By the time the Taliban came along, as a result of the chaos, over 2 million Afghans had starved or died of exposure in the harsh winters. By then, the Taliban's brand of stability actually looked good.
Gould-Fitzgerald were the first western journalists allowed into the country after the Marxist takeover in 1977, and have reported for the BBC as well as NBC's Nightline. "Invisible History" is the one book you need to read if you want to understand Afghanistan.
As the US and the Karzai government now bicker over corruption, the bright spot in Afghan development getting missed and is threatened with falling victim is the Afghan National Solidarity Program (NSP,) which the World Bank has called "a government within a government." Even the recent report by the Senate Foreign Relations Committee which unleashed the main fusillade against the Karzai government for wasting American money has the kind words:
"The theme echoed throughout this report is that our strategies and projects should meet the conditions of being necessary, achievable, and sustainable before funding is allocated. The report describes how these principles have been applied in practice through...the National Solidarity Program..."

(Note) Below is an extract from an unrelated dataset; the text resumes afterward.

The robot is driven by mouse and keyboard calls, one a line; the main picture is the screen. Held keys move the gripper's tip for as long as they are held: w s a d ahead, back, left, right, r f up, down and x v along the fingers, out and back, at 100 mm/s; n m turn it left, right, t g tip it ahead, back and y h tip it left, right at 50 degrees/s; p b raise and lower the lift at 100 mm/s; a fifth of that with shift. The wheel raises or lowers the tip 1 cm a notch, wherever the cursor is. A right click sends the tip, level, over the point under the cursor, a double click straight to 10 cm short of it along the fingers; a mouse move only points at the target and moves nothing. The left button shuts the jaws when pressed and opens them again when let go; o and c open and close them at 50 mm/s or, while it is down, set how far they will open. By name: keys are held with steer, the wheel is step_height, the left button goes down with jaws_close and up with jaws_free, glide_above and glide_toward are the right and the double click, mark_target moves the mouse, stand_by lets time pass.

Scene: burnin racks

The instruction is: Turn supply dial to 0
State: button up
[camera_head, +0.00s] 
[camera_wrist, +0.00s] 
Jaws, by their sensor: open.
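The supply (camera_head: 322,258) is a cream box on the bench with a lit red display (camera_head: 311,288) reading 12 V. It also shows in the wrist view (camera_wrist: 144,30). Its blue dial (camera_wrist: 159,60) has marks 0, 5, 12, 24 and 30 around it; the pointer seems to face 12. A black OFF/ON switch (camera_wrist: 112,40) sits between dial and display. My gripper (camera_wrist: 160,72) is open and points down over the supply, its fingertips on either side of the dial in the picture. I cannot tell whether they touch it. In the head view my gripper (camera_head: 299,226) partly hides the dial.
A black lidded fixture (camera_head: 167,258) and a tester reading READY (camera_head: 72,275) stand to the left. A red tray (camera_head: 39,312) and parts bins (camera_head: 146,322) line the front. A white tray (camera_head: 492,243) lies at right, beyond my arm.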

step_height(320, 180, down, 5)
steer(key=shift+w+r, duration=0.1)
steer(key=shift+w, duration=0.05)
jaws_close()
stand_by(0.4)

And the hard-nosed Special Inspector General for the Afghanistan Reconstruction, appointed by the president, just issued a glowing report.
The NSP, in short, are the dedicated Afghans doing the work while everyone else on both sides bicker politics.
As usual the poorest of the poor in Afghanistan, which is still most people,are caught in the middle of a fight, this time between international donors and corrupt warlords. It is they who will suffer most if all aid is cut off, even the kind that works. The beauty of the NSP is no funds are released at any stage of a project until the World Bank (which runs the donor account, the Afghanistan Reconstruction Trust Fund) is satisfied that previous milestones have been met. So there is little reason to worry that funds will be stolen, since the World Bank itself representing international donors makes the determination that they are being well-spent.
Play hardball with Karzai and his cronies. But don't throw the baby out with the bathwater. The NSP is money Karzai and the boys can't get their mitts on. The politicians keep saying they are looking for an exit strategy. Here is the exit strategy. We can leave, as we should and as Obama promised we would begin to this summer, without leaving behind chaos. Where there is chaos, that is where Al Qaeda goes.
In the end, the tragedy is not that we keep repeating history. It's that we keep repeating the stupidest, most avoidable parts of it.
Ralph Lopez is the Director of Jobs for Afghans, which is lobbying for the exit strategy of the Afghan National Solidarity Program.